Provided data:
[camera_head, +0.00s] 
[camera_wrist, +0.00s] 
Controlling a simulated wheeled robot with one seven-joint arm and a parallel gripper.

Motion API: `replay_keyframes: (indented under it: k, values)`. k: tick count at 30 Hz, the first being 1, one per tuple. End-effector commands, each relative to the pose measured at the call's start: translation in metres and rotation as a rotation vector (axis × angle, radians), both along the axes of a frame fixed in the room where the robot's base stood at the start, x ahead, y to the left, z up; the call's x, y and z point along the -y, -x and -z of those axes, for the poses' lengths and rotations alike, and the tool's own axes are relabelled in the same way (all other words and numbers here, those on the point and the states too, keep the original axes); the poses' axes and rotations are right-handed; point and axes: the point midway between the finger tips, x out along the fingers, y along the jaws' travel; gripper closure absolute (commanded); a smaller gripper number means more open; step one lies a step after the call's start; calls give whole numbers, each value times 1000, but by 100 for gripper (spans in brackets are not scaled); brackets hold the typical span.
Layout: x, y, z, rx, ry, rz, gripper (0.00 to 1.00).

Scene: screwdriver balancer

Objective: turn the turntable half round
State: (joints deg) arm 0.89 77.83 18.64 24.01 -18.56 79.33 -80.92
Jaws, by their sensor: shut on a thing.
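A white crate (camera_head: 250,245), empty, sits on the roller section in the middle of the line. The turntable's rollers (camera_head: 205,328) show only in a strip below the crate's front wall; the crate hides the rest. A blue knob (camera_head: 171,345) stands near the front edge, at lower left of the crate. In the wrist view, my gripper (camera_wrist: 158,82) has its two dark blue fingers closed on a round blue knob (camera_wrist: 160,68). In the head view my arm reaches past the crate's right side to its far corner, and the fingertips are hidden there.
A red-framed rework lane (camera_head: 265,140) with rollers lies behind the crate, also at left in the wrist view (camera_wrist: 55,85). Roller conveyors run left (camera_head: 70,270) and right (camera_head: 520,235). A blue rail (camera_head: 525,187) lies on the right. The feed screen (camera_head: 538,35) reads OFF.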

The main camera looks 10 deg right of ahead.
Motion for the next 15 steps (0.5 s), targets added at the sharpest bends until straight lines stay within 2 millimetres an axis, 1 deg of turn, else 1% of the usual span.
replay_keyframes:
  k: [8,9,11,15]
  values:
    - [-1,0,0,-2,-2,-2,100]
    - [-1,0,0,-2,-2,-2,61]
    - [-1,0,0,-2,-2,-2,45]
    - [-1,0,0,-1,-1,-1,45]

The request: Copy out every line holding the string "ahead".

Finished answer:
Motion API: `replay_keyframes: (indented under it: k, values)`. k: tick count at 30 Hz, the first being 1, one per tuple. End-effector commands, each relative to the pose measured at the call's start: translation in metres and rotation as a rotation vector (axis × angle, radians), both along the axes of a frame fixed in the room where the robot's base stood at the start, x ahead, y to the left, z up; the call's x, y and z point along the -y, -x and -z of those axes, for the poses' lengths and rotations alike, and the tool's own axes are relabelled in the same way (all other words and numbers here, those on the point and the states too, keep the original axes); the poses' axes and rotations are right-handed; point and axes: the point midway between the finger tips, x out along the fingers, y along the jaws' travel; gripper closure absolute (commanded); a smaller gripper number means more open; step one lies a step after the call's start; calls give whole numbers, each value times 1000, but by 100 for gripper (spans in brackets are not scaled); brackets hold the typical span.
The main camera looks 10 deg right of ahead.

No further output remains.